# Brief:
Take the line containing "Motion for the" and every line after it in the data below, and print them exactly as given, with nothing else.

## Start

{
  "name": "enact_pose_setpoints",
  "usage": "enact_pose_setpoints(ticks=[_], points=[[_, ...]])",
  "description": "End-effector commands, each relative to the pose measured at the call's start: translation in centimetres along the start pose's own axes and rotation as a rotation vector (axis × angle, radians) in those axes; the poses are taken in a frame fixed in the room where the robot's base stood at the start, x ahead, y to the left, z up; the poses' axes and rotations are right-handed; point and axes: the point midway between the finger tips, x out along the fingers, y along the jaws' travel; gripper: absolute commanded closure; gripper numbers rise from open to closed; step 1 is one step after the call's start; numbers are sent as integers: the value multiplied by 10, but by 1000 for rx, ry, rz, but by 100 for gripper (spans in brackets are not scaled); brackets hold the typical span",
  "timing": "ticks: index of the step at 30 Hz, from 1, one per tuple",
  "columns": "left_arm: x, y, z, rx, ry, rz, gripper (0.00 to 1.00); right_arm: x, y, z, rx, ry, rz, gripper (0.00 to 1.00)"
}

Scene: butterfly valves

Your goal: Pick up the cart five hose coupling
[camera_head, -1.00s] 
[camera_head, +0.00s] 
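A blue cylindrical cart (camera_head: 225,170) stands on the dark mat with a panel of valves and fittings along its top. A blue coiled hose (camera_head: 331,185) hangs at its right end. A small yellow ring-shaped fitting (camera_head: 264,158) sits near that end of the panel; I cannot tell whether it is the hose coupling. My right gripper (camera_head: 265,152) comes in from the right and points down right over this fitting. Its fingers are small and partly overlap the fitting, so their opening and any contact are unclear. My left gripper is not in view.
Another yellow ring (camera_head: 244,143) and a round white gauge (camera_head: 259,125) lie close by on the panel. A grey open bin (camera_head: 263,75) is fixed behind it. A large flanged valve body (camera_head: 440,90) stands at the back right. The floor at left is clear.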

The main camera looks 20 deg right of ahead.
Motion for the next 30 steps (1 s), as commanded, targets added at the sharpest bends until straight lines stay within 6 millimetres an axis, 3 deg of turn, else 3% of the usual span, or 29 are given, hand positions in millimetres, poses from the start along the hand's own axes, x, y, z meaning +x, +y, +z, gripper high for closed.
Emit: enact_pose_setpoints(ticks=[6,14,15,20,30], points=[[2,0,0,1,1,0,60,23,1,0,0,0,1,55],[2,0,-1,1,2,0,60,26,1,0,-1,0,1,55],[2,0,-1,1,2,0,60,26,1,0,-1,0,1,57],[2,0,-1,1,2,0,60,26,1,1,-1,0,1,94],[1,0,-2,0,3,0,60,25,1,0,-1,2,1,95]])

## End

# Answer for this exercise:
Motion for the next 30 steps (1 s), as commanded, targets added at the sharpest bends until straight lines stay within 6 millimetres an axis, 3 deg of turn, else 3% of the usual span, or 29 are given, hand positions in millimetres, poses from the start along the hand's own axes, x, y, z meaning +x, +y, +z, gripper high for closed.
Emit: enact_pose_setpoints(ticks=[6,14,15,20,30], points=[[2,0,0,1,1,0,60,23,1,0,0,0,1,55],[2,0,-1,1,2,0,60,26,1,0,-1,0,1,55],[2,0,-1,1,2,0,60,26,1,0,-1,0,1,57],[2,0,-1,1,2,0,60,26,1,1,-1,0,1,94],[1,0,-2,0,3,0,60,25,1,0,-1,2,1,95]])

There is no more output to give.